[Entries from a robot dataset]
§

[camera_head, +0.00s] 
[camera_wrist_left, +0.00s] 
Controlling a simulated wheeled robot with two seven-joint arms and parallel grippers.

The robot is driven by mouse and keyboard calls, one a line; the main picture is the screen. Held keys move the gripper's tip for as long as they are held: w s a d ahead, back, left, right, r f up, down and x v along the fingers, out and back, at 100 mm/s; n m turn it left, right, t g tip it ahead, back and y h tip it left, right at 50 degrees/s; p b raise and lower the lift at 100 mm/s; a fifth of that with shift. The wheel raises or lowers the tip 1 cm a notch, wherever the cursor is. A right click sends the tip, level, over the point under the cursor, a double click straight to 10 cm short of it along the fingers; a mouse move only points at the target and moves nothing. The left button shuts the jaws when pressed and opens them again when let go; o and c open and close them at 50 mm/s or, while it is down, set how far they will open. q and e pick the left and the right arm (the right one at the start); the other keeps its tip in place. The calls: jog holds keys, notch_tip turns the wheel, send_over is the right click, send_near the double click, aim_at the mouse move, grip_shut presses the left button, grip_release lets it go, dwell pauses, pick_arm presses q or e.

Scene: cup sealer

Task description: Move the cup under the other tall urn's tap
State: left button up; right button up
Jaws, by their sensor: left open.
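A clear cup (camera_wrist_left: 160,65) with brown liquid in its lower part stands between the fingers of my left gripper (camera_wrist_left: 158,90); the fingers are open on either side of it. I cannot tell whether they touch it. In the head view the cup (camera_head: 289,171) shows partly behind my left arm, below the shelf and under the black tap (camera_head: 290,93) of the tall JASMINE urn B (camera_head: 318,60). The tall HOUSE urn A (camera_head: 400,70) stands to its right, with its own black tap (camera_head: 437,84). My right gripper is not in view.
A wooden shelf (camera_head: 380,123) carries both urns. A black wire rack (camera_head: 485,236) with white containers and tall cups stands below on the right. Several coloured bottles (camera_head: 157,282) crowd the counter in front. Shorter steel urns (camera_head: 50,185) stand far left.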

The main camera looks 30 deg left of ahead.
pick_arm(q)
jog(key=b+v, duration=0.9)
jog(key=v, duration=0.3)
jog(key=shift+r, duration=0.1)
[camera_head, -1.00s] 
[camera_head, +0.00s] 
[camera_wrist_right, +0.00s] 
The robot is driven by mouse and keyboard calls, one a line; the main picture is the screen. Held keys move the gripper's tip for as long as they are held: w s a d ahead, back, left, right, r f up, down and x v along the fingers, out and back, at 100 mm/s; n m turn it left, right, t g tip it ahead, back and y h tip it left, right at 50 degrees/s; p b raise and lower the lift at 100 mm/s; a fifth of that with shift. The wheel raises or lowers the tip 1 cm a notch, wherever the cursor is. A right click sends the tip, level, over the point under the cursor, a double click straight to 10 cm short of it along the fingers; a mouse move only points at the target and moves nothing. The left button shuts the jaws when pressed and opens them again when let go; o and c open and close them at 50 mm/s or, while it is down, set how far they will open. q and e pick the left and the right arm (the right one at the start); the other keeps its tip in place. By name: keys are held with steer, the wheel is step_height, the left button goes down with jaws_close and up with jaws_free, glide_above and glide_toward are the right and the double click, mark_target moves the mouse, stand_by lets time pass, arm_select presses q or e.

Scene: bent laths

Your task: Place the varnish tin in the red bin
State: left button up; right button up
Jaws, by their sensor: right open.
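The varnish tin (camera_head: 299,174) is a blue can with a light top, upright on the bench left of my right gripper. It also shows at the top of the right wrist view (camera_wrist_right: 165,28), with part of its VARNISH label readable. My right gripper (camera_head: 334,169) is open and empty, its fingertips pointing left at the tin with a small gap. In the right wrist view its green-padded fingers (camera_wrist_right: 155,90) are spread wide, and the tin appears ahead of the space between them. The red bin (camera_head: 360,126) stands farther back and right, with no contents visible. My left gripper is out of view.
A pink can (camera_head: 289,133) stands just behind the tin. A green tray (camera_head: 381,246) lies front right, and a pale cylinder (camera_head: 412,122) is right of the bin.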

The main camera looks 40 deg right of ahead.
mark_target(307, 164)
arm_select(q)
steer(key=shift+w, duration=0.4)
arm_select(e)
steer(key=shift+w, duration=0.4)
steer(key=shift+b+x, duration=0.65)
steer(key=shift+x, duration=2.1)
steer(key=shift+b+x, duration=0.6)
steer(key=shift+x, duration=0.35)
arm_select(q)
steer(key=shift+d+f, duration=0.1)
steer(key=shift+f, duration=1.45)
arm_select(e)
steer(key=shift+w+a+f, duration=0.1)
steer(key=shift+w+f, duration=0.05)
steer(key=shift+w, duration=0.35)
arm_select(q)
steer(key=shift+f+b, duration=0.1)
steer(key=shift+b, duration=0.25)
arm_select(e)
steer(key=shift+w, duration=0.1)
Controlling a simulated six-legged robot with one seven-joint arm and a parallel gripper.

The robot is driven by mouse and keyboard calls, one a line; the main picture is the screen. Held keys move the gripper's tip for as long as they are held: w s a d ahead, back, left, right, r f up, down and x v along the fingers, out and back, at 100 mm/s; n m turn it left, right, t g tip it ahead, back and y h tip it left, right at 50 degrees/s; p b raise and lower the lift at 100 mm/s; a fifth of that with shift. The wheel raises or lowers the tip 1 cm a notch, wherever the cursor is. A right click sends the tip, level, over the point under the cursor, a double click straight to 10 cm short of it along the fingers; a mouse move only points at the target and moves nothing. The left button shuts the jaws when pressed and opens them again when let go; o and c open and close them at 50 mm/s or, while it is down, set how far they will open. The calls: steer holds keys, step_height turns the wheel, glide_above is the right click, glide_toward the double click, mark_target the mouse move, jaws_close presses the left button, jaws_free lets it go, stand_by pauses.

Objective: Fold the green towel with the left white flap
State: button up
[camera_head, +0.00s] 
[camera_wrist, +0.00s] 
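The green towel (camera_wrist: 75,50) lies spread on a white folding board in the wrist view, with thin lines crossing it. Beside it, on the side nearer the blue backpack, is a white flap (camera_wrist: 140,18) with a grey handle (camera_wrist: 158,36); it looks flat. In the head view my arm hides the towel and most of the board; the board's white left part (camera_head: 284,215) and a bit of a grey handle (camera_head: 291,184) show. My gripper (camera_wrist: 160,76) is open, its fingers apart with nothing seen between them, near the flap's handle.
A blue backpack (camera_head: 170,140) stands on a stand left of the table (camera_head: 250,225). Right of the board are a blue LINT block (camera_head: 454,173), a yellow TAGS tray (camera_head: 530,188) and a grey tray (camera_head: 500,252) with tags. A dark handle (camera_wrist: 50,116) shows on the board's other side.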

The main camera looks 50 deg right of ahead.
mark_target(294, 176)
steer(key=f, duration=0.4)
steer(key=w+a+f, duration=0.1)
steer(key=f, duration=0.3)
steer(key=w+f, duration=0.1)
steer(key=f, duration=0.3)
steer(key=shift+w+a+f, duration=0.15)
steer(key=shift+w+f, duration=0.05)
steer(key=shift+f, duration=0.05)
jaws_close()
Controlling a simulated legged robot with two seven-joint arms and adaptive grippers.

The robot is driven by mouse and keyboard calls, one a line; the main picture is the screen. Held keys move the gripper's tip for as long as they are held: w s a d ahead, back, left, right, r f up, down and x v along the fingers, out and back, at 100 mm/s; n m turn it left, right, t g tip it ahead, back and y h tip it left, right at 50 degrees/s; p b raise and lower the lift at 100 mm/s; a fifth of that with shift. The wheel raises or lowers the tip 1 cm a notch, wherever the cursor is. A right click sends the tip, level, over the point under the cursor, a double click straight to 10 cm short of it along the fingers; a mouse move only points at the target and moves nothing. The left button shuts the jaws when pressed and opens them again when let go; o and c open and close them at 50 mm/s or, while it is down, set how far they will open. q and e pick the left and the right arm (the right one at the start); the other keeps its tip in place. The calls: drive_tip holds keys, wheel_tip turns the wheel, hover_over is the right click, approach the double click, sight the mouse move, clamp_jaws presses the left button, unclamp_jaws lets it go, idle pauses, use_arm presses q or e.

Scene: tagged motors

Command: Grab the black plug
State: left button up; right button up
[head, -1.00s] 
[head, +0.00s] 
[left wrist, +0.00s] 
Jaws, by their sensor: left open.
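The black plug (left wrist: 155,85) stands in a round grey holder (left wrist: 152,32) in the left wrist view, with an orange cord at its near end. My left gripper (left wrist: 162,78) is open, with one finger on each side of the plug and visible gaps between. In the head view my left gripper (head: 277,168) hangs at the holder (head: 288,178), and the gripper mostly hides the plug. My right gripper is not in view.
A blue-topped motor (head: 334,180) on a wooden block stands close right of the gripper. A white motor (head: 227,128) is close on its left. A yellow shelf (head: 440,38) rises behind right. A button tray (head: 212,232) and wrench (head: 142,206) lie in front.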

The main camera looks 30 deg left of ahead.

§

Goal of the exercise: Copy exactly the lines from the line with "Scene: tagged motors" up to and including the line with "[left wrist, +0.00s]", and no other lines.

Finished answer:
Scene: tagged motors

Command: Grab the black plug
State: left button up; right button up
[head, -1.00s] 
[head, +0.00s] 
[left wrist, +0.00s] 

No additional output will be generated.